Ireland has one of the lowest corporate tax rates in the Western world – 12.5%. That’s compared to corporate rates between 30% and 34% in Germany, France, and Belgium. The top marginal U.S. corporate tax rate is nearly triple Ireland’s at 35%.

Moreover, Ireland’s relatively lax tax rules regarding the transfer of paper assets have long been a gold mine for U.S. companies. Tech giants such as Google have saved billions by using what corporations call “The Double Irish Arrangement” – a process by which companies funnel money through Irish holding companies to capitalize on Ireland’s generous tax structure.

But corporations’ Irish luck may soon run out.

After bailing out the nation to the tune of $113 billion, the European Union is demanding Ireland raise its corporate taxes, bringing them in line with the rest of Europe. This week, the EU proposed a new tax system called the “Common Consolidated Corporate Tax base” that would essentially prevent EU countries for setting their own tax rate.
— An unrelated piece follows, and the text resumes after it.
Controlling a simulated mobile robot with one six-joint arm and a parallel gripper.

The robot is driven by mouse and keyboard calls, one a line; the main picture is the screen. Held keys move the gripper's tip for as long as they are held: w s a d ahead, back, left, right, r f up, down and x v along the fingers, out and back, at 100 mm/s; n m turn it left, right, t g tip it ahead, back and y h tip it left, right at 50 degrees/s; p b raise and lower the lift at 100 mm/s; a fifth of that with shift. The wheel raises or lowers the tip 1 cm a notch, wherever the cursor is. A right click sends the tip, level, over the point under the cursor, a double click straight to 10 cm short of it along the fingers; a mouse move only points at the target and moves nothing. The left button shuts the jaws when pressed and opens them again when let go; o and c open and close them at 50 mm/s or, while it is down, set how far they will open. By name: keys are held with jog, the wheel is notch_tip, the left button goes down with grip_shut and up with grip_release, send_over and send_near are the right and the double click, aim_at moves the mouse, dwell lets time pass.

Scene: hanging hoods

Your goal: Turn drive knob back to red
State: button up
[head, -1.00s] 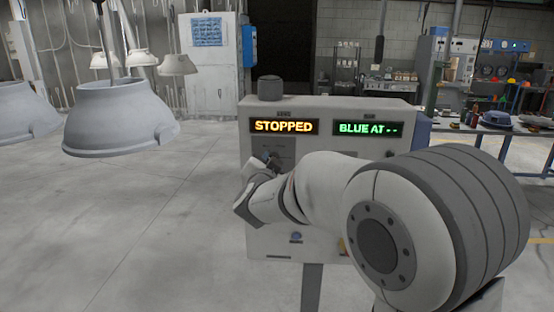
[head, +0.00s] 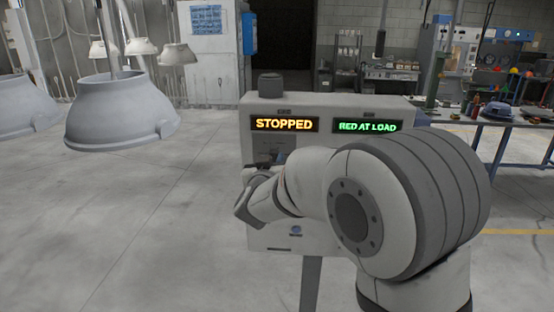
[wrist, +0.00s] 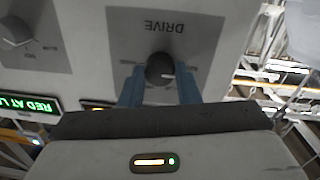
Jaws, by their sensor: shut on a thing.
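The black drive knob (wrist: 160,67) sits on a grey plate marked DRIVE (wrist: 196,30), upside down in the wrist view. My gripper (wrist: 160,78) has its two blue fingers on either side of the knob and is shut on it. The knob's pale mark points right in that view. In the head view my gripper (head: 264,160) is at the control box (head: 350,108), and my arm hides much of the panel. The left display (head: 284,124) reads STOPPED in orange. The right display (head: 367,127) reads RED AT LOAD in green.
A second knob (wrist: 17,32) is on the panel at the wrist view's left. A dark round part (head: 270,84) stands on top of the box. Grey hoods (head: 120,110) hang at the left. A workbench (head: 515,115) stands at the right. Floor at left is clear.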

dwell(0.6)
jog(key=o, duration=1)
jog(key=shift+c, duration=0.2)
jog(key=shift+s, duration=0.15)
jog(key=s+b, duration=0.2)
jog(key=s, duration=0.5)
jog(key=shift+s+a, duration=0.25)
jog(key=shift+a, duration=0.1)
Irish officials have spoken against the plan, saying that it would cripple business investment in the country at a time when its economy needs it most. Intel threatened to leave the country and take 500 jobs with it if the tax rate is raised.

“It would be suicide for Europe to require Ireland to raise the tax rate to be equal – companies have threatened to leave Ireland if the rate is increased,” said Fast Money’s Brian Kelly, founder of Kanundrum Capital. “If the tax rate is raised and corporations flee, then tax revenues disappear and Ireland cannot pay the bailout debt.”

That said, Kelly doesn’t believe Ireland will get to maintain its current corporate tax rate.

“I think that Ireland will have to adjust the tax code and raise it a bit, but not to the level of other European nations,” Kelly said. “The headlines now are simply posturing – Ireland wants a lower bailout rate and Europe wants it to be more competitive.”